[BEGIN]

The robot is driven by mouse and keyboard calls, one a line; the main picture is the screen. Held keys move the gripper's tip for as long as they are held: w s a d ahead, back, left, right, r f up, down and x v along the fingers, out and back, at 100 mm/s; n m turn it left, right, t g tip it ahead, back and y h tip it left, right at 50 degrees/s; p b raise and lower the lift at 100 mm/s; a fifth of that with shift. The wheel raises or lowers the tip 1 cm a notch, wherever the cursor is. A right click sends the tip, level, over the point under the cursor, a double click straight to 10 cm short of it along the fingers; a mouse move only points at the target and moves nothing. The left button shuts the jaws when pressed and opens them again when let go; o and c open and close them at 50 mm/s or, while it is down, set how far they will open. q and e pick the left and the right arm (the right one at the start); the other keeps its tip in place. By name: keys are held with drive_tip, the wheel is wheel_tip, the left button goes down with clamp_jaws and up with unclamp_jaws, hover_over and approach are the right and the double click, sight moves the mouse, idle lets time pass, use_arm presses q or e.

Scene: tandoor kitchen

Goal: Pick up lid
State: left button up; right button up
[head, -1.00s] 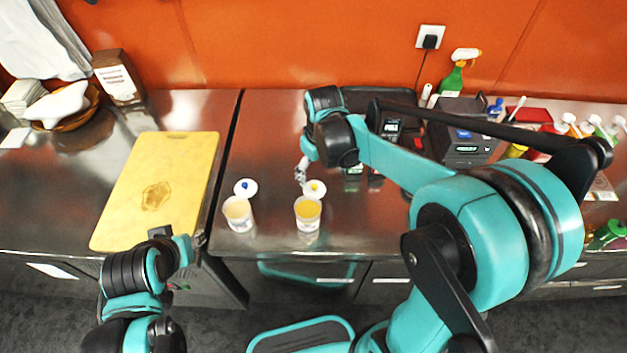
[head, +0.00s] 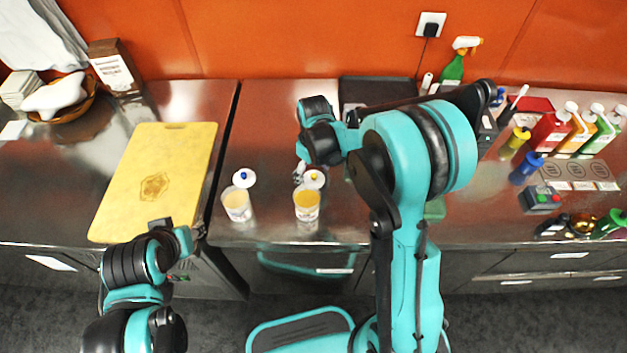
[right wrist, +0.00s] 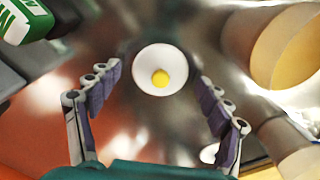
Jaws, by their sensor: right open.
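A white lid with a yellow knob (head: 315,178) lies flat on the steel counter behind a cup of yellow contents (head: 307,210). A second white lid with a blue knob (head: 244,178) lies behind the left cup (head: 237,208). My right gripper (head: 299,174) is open and low beside the yellow-knobbed lid, partly hidden by its own wrist. In the right wrist view the yellow-knobbed lid (right wrist: 145,78) shows between and just beyond the spread fingers (right wrist: 160,80), with nothing gripped. My left gripper (head: 190,238) is near the yellow board's front right corner; its jaws are unclear.
A yellow cutting board (head: 190,160) lies to the left. Several bottles, including a blue-capped one (head: 524,170), and a small button box (head: 541,197) stand to the right. A green spray bottle (head: 454,68) stands at the back wall. Bare counter shows between the two cups.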

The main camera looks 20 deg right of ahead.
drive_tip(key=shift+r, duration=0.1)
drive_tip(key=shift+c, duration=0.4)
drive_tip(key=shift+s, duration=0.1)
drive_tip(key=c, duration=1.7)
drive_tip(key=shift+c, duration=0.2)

[END]

Up in the listing, locate the line with "State: left button up; right button up"; print it and every line after it down to the line with "[right wrist, +0.00s]", which is included too. Skip the pictures.

State: left button up; right button up
[head, -1.00s] 
[head, +0.00s] 
[right wrist, +0.00s] 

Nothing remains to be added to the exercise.